NEW YORK -- Since a Wimbledon win that stretched over three days and into the tennis record books, John Isner seems to have wrestled with its implications. It's probably a little soon for Isner, 25, to get nostalgic over his moment, and it's not the one he wants as his epitaph.
"I'm fine; I embrace it," Isner said. "I think it's really cool what Nicolas [Mahut] and I did that day. It's not gonna bother me. [But] I've said this a lot: I don't want that to be like the lasting image of my career. So that's up to me to make it not that way. It's up to me to do well in big tournaments, tournaments such as this."
Isner got a step farther at the U.S. Open on Friday, defeating Marco Chiudinelli 6-3, 3-6, 7-6 (7), 6-4 to advance to the third round, where he will meet No. 12 Mikhail Youzhny. These two have played before, and Isner said it can be a challenge.
"I played him in Montreal last year, and it was three sets," Isner said. "He kind of ran me off the court the last two sets. When he's on, he's really, really tough. For me, I kind of hope he's not on."
With a wry sense of humor, the 20th-ranked Isner is one of the few men on the ATP Tour who opted for college, attending the University of Georgia. As he played at Louis Armstrong Stadium here, he could hear a packed house in the grandstand next door pulling for 18-year-old Ryan Harrison in a five-setter that will be more anecdotal than historic.
Isner sustained a sprained ankle in the weeks leading up the Open, and he said it left him unable to practice as he wanted. As a result, he felt lethargic and had to push to get through Friday's match. His service game -- 24 aces to Chiudinelli's 14 -- pulled him through. That and a heavy forehand have helped him become the second-best American man on tour, behind No. 9 Andy Roddick. Mardy Fish is No. 21.
Isner said he doesn't feel like his country's hopes rest with him anymore.
"No, I don't feel the weight of it," Isner said. "I think my second year on tour, after I did really well on my first half-year on tour, I kind of felt that pressure. A lot of great things were expected of me, and I regressed in 2008. But now I'm more mature, and I've obviously played a lot of matches. I don't feel any added pressure to do well because I'm American."

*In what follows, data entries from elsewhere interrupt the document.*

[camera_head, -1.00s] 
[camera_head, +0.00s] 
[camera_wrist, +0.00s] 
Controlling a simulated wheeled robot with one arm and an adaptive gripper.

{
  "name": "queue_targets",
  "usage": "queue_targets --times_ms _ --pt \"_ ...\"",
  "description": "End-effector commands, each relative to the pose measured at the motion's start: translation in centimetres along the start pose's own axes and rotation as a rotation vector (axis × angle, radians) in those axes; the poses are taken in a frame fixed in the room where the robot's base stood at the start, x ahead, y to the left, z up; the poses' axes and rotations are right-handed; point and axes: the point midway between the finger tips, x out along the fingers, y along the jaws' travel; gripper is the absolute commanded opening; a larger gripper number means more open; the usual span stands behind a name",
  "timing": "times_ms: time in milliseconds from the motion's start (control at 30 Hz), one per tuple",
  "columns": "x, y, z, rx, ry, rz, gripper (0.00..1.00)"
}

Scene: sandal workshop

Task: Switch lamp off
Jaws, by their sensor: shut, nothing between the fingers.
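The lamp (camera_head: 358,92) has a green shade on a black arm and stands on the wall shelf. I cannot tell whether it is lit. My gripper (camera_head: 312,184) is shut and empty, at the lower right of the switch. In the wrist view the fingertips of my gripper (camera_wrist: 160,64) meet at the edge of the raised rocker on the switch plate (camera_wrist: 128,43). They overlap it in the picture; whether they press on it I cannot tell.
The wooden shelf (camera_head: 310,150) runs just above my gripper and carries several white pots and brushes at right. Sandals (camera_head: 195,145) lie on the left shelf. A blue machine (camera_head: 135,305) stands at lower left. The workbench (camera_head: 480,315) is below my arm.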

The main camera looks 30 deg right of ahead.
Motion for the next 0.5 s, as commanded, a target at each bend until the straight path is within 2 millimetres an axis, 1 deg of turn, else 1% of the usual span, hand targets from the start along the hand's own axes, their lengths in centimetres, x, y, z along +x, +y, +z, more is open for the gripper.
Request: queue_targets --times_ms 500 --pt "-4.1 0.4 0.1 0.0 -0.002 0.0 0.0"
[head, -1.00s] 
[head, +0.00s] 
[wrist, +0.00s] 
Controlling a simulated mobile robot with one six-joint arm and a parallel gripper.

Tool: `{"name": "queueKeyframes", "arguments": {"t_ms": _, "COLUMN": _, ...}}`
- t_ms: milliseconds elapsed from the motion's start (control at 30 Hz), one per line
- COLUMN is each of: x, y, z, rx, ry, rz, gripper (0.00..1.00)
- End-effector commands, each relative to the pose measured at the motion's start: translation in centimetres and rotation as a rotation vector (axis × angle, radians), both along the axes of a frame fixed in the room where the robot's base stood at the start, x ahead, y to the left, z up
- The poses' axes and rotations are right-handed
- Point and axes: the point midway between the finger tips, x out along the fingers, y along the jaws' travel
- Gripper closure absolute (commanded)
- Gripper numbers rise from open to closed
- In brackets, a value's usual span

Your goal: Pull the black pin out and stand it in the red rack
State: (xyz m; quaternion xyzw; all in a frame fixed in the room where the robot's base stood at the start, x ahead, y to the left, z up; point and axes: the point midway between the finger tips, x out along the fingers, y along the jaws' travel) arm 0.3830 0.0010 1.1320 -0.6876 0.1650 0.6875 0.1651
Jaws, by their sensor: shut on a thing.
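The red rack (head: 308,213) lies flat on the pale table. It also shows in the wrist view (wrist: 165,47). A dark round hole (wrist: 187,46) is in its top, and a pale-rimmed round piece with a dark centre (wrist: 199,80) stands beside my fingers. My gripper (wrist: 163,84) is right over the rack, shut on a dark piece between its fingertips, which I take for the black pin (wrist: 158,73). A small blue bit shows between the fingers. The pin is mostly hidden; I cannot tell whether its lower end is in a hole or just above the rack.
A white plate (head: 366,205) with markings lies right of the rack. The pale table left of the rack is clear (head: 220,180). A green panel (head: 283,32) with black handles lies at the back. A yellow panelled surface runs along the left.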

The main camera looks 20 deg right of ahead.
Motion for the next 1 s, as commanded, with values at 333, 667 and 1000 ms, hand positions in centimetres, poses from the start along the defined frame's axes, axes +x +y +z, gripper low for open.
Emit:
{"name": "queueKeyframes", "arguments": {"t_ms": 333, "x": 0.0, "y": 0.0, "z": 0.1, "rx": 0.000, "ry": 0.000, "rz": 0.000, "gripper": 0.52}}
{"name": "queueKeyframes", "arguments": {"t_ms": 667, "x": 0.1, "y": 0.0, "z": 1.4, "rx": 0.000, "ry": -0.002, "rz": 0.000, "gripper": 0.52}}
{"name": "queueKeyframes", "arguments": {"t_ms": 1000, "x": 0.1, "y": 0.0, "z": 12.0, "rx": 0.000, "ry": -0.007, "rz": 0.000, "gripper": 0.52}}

At nearly 7 feet tall, Isner stands out on the tour, but he has proved he is more than just a hard-serving player. Now if he can just add more to his biography than an outstanding Wimbledon match, which he won 70-68 in the fifth set, making it the longest in terms of time and score.
He saw Mahut the first day of the Open, and the two greeted each other like players who will be forever linked.
"To be honest, we didn't really talk about the match," Isner said. "We just talked with each other and asked each other what's been up lately."
Ultimately, that means moving on. For now.